Where do I see the current, exact DAG size? Is it being tracked on a website somewhere, or is it something I can check on my miner?
3 Answers
The DAG size is actually calculated by a fixed formula. You can find more details here. The function that does the calculation is:
def get_full_size(block_number):
sz = DATASET_BYTES_INIT + DATASET_BYTES_GROWTH * (block_number // EPOCH_LENGTH)
sz -= MIX_BYTES
while not isprime(sz / MIX_BYTES):
sz -= 2 * MIX_BYTES
return sz
To make it easier, look for current block number (eg. 121,000), divide it by 30,000 (so it's 4) and look up the size indexed 4 in the data_sizes
array at the end of the link. In our example, it should be 1107293056 bytes.
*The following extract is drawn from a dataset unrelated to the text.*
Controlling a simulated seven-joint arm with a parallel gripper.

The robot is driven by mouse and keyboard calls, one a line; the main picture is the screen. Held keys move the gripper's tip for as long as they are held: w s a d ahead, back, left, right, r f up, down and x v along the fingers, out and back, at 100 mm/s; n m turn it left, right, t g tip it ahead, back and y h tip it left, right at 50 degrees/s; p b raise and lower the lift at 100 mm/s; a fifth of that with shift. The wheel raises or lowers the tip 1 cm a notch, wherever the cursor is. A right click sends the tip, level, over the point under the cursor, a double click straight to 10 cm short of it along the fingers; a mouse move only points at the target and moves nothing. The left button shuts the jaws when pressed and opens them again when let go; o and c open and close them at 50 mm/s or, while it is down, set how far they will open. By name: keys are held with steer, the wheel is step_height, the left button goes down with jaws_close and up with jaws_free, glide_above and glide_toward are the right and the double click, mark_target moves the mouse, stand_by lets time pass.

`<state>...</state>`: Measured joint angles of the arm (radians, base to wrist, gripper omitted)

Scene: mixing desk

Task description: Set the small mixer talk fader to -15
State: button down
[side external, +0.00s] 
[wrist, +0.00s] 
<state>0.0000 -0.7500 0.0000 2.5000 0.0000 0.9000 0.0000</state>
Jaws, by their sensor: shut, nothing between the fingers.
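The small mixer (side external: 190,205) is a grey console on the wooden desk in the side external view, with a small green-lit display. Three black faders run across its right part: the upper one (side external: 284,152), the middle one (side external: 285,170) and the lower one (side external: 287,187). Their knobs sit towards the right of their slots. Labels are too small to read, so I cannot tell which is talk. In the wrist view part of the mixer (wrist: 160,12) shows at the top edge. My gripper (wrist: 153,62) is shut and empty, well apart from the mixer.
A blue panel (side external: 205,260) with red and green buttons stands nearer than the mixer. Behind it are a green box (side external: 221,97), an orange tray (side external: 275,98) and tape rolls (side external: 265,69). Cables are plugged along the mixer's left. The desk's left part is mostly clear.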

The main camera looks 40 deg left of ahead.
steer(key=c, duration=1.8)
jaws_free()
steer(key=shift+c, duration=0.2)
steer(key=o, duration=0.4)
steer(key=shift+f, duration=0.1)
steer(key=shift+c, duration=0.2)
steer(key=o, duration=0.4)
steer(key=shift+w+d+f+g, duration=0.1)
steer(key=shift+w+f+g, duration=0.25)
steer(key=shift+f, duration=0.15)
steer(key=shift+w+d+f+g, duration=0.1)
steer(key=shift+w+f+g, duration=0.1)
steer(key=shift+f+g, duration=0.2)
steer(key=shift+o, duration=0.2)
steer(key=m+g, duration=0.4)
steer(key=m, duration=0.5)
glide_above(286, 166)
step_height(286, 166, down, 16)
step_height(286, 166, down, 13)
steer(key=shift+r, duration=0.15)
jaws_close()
This size is the DAG size. However if you meant size of the current DAG file, it should have extra 8 bytes (magic number at the beginning of the file which is 8 bytes, documented here). So the DAG file is 1107293056 + 8 = 1107293064 bytes.
@Richard's answer is actually the DAG file size.
If you need DAG size tracker you can visit investoon.com/tools/dag_size there you can see current DAG size and important epochs.
You can check it yourself on your miner:
$ ls -l ~/.ethash/
total 1048584
-rw-rw-r-- 1 richard richard 1073739912 Mar 10 20:36 full-R23-0000000000000000
......
(If you're running a standalone miner, then the file is generated locally, not downloaded from somewhere.)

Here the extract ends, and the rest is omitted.